One of the servohydraulic machines is outfitted with a new Centorr `Testorr' furnace which has temperature capabilities up to 2500 C. in vacuum or inert gas and can be outfitted with either graphite or tungsten elements. This unit has been used for testing and processing of structural ceramic materials. The other servohydraulic system is outfitted with a 1700 C air furnace and is used to perform mechanical tests and high temperature extrusion of superconducting materials.

Electron Microscopy Labs

The School of Materials Engineering is home to the Purdue-wide Center for Electron Microscopy, which includes an atomic resolution Transmission Electron Microscopes (TEM), a Scanning Electron Microscope (SEM) equipped with energy dispersive X-ray spectrometer, an Environmental Scanning Electron Microscope (E-SEM), and an Electron Microprobe capable of quantitative chemical analysis at the 1 \265m scale. The facility also includes state-of-the-art equipment for specimen preparation of both hard and soft materials.

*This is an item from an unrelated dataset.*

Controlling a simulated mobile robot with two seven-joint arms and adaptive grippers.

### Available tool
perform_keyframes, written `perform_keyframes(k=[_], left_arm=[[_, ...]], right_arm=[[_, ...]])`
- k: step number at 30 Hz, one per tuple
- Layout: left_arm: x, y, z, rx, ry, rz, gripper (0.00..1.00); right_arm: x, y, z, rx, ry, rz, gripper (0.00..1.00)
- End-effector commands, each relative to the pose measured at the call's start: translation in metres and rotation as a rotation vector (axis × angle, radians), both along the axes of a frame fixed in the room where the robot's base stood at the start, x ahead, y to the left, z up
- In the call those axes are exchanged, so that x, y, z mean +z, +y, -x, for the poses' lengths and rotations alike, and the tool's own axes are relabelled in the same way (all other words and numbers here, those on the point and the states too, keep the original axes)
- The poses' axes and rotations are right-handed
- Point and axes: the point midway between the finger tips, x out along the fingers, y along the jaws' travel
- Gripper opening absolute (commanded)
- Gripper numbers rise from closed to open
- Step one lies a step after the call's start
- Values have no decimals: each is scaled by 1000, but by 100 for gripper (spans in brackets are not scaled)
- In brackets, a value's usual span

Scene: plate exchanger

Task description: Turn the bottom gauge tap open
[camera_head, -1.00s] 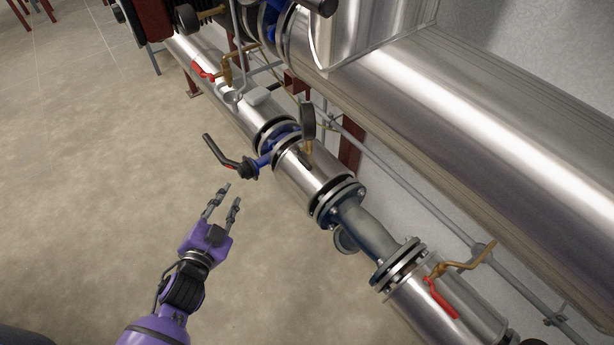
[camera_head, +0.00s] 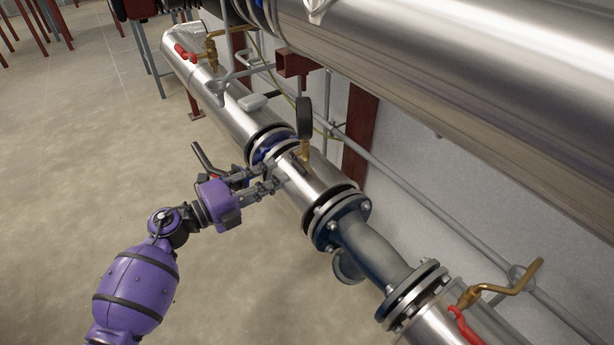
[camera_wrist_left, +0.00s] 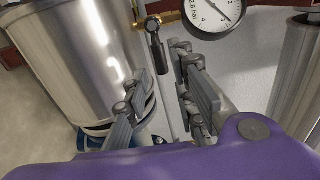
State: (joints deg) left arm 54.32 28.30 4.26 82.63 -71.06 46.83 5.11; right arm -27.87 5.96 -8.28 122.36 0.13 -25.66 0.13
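The pressure gauge (camera_head: 304,118) stands on a brass fitting (camera_head: 305,151) on the steel pipe, seen edge-on in the head view. In the left wrist view its white dial (camera_wrist_left: 213,14) is at the top, with a short black tap lever (camera_wrist_left: 156,38) hanging from brass to its left. My left gripper (camera_head: 276,175) is open and empty beside the pipe, just left of the brass fitting. In the left wrist view its fingertips (camera_wrist_left: 160,62) lie on either side below the lever, apparently short of it. My right gripper is not in view.
A black-handled lever (camera_head: 205,161) of a blue valve is close behind my left gripper. Red-handled taps sit farther up (camera_head: 186,52) and lower (camera_head: 464,327) on the pipework. A large steel pipe (camera_head: 450,70) runs above.

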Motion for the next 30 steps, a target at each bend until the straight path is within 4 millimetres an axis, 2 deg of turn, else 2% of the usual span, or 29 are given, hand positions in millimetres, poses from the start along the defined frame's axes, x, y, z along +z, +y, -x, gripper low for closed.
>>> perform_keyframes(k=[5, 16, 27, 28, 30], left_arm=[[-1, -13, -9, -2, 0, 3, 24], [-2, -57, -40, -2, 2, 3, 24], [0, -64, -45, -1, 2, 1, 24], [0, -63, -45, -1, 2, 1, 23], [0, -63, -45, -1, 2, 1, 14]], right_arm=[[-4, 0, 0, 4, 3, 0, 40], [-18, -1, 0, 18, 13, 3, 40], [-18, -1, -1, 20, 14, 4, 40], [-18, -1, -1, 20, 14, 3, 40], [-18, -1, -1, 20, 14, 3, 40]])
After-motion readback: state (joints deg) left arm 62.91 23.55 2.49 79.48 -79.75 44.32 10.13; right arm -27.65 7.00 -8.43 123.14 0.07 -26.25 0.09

Live remote operation of our microscopes will place a "virtual" electron microscope in any lecture room. Students will be able to observe the full capabilities of the instruments from a remote classroom, rather than in a cramped lab, craning over one another's shoulders, and without compromising the performance of the instruments. Students will benefit from the most advanced instrumentation in the world, operated at peak performance and efficiency.

In the research arena, the provision of state-of-the-art microscopy facilities will enhance all our research programs, but more notably this facility will enable remote collaborations around the world, based at Purdue. This will make it possible for Purdue to become a hub for selected areas of research.